To do | Set down the final stretch of the data, from the line that holds "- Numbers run" through the last line, both included, with pictures left out.
########################################
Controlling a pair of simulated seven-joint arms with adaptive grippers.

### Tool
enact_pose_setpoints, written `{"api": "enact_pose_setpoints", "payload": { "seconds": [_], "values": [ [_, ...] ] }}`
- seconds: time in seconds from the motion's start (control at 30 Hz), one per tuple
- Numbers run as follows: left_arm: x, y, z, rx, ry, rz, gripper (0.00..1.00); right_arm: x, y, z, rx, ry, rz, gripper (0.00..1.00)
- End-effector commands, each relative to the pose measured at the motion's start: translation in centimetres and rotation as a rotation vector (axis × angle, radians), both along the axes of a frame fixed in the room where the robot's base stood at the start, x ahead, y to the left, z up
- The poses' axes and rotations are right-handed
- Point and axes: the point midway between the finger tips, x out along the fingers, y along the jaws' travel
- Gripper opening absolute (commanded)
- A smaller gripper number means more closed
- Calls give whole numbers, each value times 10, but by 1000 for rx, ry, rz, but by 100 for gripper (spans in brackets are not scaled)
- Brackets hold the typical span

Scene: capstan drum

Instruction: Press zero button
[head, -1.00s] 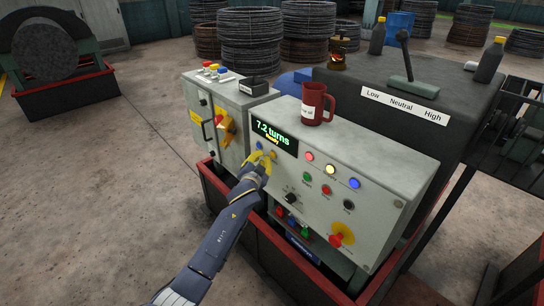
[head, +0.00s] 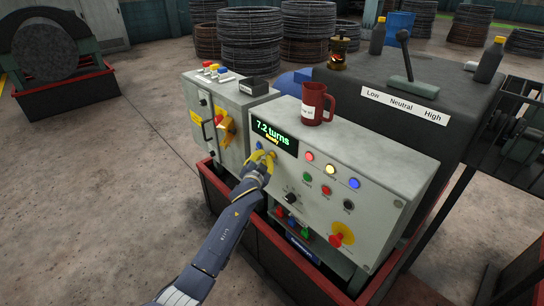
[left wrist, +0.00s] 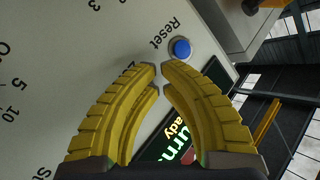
########################################
Answer |
- Numbers run as follows: left_arm: x, y, z, rx, ry, rz, gripper (0.00..1.00); right_arm: x, y, z, rx, ry, rz, gripper (0.00..1.00)
- End-effector commands, each relative to the pose measured at the motion's start: translation in centimetres and rotation as a rotation vector (axis × angle, radians), both along the axes of a frame fixed in the room where the robot's base stood at the start, x ahead, y to the left, z up
- The poses' axes and rotations are right-handed
- Point and axes: the point midway between the finger tips, x out along the fingers, y along the jaws' travel
- Gripper opening absolute (commanded)
- A smaller gripper number means more closed
- Calls give whole numbers, each value times 10, but by 1000 for rx, ry, rz, but by 100 for gripper (spans in brackets are not scaled)
- Brackets hold the typical span

Scene: capstan drum

Instruction: Press zero button
[head, -1.00s] 
[head, +0.00s] 
[left wrist, +0.00s] 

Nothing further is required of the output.